◆ Collected data
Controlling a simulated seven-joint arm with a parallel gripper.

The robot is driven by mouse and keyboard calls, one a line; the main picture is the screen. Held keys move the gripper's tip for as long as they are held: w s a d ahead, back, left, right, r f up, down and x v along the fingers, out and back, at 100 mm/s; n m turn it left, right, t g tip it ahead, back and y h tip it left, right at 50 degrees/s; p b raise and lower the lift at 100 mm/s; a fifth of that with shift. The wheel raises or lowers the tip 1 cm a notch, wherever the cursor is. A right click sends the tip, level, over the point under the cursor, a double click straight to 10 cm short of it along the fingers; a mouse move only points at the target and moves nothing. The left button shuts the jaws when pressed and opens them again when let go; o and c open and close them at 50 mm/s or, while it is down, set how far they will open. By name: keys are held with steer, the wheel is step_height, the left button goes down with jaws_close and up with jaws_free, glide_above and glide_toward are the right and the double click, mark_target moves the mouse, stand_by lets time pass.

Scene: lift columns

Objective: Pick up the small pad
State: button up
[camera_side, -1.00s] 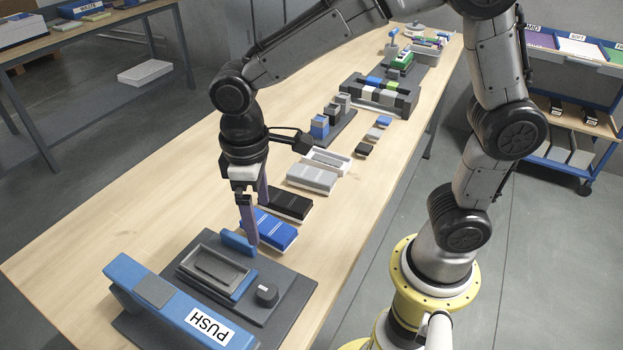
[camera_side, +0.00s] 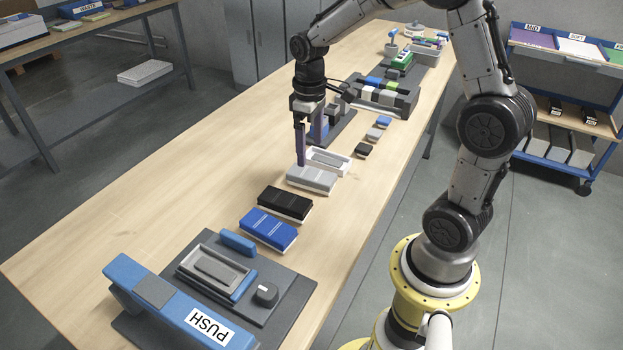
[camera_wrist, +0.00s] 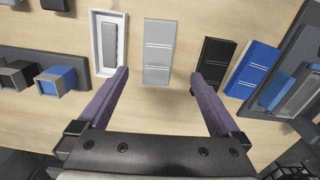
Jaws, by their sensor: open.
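Small pads lie in a row near the right table edge in the side view: a black one (camera_side: 364,149), a grey one (camera_side: 374,134) and a blue one (camera_side: 384,121). A slim grey pad (camera_wrist: 109,43) lies in a white tray (camera_wrist: 95,45) in the wrist view; I cannot tell which is the task's small pad. My gripper (camera_side: 310,152) is open and empty above the table, by the large grey block (camera_side: 312,180). In the wrist view, its fingers (camera_wrist: 160,76) are spread wide, with the grey block (camera_wrist: 159,52) beyond them.
A large black block (camera_side: 285,203) and a large blue block (camera_side: 268,229) lie nearer the front. A press with a blue PUSH bar (camera_side: 150,290) stands at the front. A rack with several blocks (camera_side: 385,92) stands farther back. The table's left side is clear.

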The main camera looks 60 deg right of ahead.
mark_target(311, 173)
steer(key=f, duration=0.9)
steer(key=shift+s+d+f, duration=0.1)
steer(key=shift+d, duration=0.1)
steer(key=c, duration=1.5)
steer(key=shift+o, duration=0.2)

◆ Task details
Every line of the data above should be quoted exactly. Omit the pictures.

◆ Written solution
Controlling a simulated seven-joint arm with a parallel gripper.

The robot is driven by mouse and keyboard calls, one a line; the main picture is the screen. Held keys move the gripper's tip for as long as they are held: w s a d ahead, back, left, right, r f up, down and x v along the fingers, out and back, at 100 mm/s; n m turn it left, right, t g tip it ahead, back and y h tip it left, right at 50 degrees/s; p b raise and lower the lift at 100 mm/s; a fifth of that with shift. The wheel raises or lowers the tip 1 cm a notch, wherever the cursor is. A right click sends the tip, level, over the point under the cursor, a double click straight to 10 cm short of it along the fingers; a mouse move only points at the target and moves nothing. The left button shuts the jaws when pressed and opens them again when let go; o and c open and close them at 50 mm/s or, while it is down, set how far they will open. By name: keys are held with steer, the wheel is step_height, the left button goes down with jaws_close and up with jaws_free, glide_above and glide_toward are the right and the double click, mark_target moves the mouse, stand_by lets time pass.

Scene: lift columns

Objective: Pick up the small pad
State: button up
[camera_side, -1.00s] 
[camera_side, +0.00s] 
[camera_wrist, +0.00s] 
Jaws, by their sensor: open.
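Small pads lie in a row near the right table edge in the side view: a black one (camera_side: 364,149), a grey one (camera_side: 374,134) and a blue one (camera_side: 384,121). A slim grey pad (camera_wrist: 109,43) lies in a white tray (camera_wrist: 95,45) in the wrist view; I cannot tell which is the task's small pad. My gripper (camera_side: 310,152) is open and empty above the table, by the large grey block (camera_side: 312,180). In the wrist view, its fingers (camera_wrist: 160,76) are spread wide, with the grey block (camera_wrist: 159,52) beyond them.
A large black block (camera_side: 285,203) and a large blue block (camera_side: 268,229) lie nearer the front. A press with a blue PUSH bar (camera_side: 150,290) stands at the front. A rack with several blocks (camera_side: 385,92) stands farther back. The table's left side is clear.

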The main camera looks 60 deg right of ahead.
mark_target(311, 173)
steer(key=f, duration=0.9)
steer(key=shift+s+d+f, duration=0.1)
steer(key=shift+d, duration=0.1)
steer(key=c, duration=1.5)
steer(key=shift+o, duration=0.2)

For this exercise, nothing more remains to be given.